Jack Butler crosses the finish line of The Lucky Run half marathon on March 7 in Davis, Calif. Photo: Melissa Butler
Jack Butler crosses the finish line of The Lucky Run half marathon on March 7 in Davis, Calif. Photo: Melissa Butler

In just his second half marathon, Jack Butler became a world record-holder. The 10-year-old from Sacramento, Calif., ran a 1:31:08 on March 7 at The Lucky Run in Davis, Calif., finishing 16th overall and averaging 6:57 per mile. In January, he ran a 1:35:26 at the Rock ‘n’ Roll Arizona 1/2 Marathon, placing seventh in the 14-and-under age group and 353rd overall.

Butler, who is in the fifth grade, has been running for a few years in a youth running club organized by his mother, Melissa Butler, a 2015 Boston Marathon qualifier and veteran of 10 marathons. Jack used to help his mom with her speed work by pacing alongside of her on his bike. As of late, he’s been running with his mom’s Boston Marathon training group, often outrunning some of the club’s veteran adult runners. He’ll be in Boston in April, not only to cheer on his mom and their training partner, Cynthia Ortiz, but also to run in the B.A.A. 5K.

“We train some together. It started out as 5Ks about three years ago and then he tried 10Ks,” says Melissa Butler, who qualified for Boston with a 3:29 marathon at the California International Marathon in 2013. “He quickly started getting too fast for me, but we still run mostly together or I will bike at his pace with him. He usually places in his age group with 14- and 15-year-olds in all his races.”

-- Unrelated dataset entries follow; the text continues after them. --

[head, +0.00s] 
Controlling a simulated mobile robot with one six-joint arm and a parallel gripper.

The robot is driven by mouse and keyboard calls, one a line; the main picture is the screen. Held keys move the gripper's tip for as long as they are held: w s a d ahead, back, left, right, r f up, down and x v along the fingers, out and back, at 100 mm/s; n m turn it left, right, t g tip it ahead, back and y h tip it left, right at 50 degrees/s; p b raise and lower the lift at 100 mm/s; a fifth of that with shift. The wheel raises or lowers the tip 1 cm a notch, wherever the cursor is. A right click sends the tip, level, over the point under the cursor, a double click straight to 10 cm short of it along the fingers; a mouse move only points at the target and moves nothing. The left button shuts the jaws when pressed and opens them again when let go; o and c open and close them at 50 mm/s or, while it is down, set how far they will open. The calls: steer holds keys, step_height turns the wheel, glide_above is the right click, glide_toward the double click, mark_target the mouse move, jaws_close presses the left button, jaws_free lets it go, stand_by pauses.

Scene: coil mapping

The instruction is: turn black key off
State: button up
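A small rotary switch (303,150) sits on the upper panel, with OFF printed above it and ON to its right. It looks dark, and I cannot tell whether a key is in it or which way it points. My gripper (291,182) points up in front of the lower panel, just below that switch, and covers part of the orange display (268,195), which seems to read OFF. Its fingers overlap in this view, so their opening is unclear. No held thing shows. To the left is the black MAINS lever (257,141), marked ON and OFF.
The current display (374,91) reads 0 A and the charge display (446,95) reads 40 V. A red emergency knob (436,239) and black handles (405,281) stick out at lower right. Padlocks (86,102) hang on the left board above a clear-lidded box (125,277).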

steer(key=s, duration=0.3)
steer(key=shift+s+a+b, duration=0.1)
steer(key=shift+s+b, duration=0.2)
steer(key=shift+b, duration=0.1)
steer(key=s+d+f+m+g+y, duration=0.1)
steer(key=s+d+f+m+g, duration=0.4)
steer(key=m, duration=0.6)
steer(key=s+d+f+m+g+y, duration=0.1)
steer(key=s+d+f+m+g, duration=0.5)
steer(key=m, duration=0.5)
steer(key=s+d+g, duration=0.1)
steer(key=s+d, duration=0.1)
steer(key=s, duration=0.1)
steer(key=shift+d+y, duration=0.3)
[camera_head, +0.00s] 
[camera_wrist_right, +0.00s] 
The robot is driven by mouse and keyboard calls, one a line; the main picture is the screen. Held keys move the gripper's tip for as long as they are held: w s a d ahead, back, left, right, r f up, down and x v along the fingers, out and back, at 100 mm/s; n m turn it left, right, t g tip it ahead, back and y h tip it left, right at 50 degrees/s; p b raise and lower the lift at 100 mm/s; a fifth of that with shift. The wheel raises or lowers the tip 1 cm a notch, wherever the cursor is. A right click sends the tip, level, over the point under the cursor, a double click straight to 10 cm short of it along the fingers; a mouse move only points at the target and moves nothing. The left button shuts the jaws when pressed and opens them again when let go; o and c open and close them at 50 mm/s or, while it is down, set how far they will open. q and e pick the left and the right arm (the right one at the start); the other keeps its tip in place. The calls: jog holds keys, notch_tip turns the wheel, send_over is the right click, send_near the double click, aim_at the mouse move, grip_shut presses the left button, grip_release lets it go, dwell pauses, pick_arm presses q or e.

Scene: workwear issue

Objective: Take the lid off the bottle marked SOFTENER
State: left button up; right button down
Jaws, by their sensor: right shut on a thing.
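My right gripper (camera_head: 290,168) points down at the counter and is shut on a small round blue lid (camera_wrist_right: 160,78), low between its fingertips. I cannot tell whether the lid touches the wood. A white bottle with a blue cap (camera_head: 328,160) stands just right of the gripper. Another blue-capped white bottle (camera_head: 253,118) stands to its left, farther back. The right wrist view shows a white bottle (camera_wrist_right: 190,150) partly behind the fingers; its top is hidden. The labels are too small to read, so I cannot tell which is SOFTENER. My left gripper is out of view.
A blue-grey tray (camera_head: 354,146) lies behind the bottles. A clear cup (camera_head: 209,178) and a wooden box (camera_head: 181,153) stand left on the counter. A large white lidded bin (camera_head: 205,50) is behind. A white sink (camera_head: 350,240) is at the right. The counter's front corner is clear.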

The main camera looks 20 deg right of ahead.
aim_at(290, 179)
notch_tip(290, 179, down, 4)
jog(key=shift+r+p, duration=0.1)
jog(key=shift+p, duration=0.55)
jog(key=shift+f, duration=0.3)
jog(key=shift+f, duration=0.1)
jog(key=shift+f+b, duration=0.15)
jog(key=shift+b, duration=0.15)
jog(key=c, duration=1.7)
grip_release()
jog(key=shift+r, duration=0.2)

She says her son runs about 12-20 miles per week, but she also says that she’s not pushing him into it. He loves to run, she says, and she’s trying to help him do it in the most healthy way possible.

“I realize some people will say it’s unhealthy for him, I’ve never had that concern,” she says. “If he’s tired he stops, if he’s feeling ‘off’ that day we cut it short. He’ll take 3-4 days off sometimes and other weeks he feels great and runs a little more. He keeps track of his shoe mileage and doesn’t wear them past 350 miles. I tried to do at least a portion of his long runs on softer surfaces.”

Also on March 7, Megan Crum set a new 5K world record for 7-year-old girls with an 18:25 clocking at the Run with a PAAL race in South El Monte, Calif. She finished 14th overall and first among female runners in that race, averaging 5:55 per mile. Crum also holds the world 5K mark for 6-year-olds with her 22:18 effort from last July at a race in San Diego.

Those stellar times from Butler and Crum are part of a growing trend. They’re the latest American youngsters to set world records in road running events from 5K to the half marathon over the past two years.

Earlier this year, Dallas Stricker set an 8-year-old world record in the half marathon by running a 1:43:08 in Waveland, Fla. Last year, Stricker set a 7-year-old mark (1:43:53), while Hunter Perez (11, 1:24:10), William Stone (9, 1:41:07) and Cael Schwartz (6, 2:19:48) also set world marks for that distance. New girls half marathon world records have been set by Americans Heather Welsch (11, 1:32:23), Makenzie Kolvoord (7, 1:40:59) and Rosie Dunham (6, 2:40:22) in the past two years.

In January, Reagan Jones set a new 10K world record for 8-year-old girls with a 45:31 effort in Ocean Springs, Miss., In November, Grattan O’Neill set a new 10K world record for 7-year-old boys with a 42:40.1 effort in Florence, Ala. Kolvoord also set a new 7-year-old 10K world record last fall with a 46:07 clocking. O’Neill also set a 7-year-old world record for 10 miles, running 1:15:23 in January at a race in Homewood, Ala.

On top of that, nine 5K world records for the single-age categories of 4 to 12 have been set by American boys since 2013—among the most notable marks are James Reed’s 24:08 for 5-year-olds set last October in Duluth, Ga., and Zach Blum’s 9-year-old mark of 18:30.9 set last November in Tustin, Calif.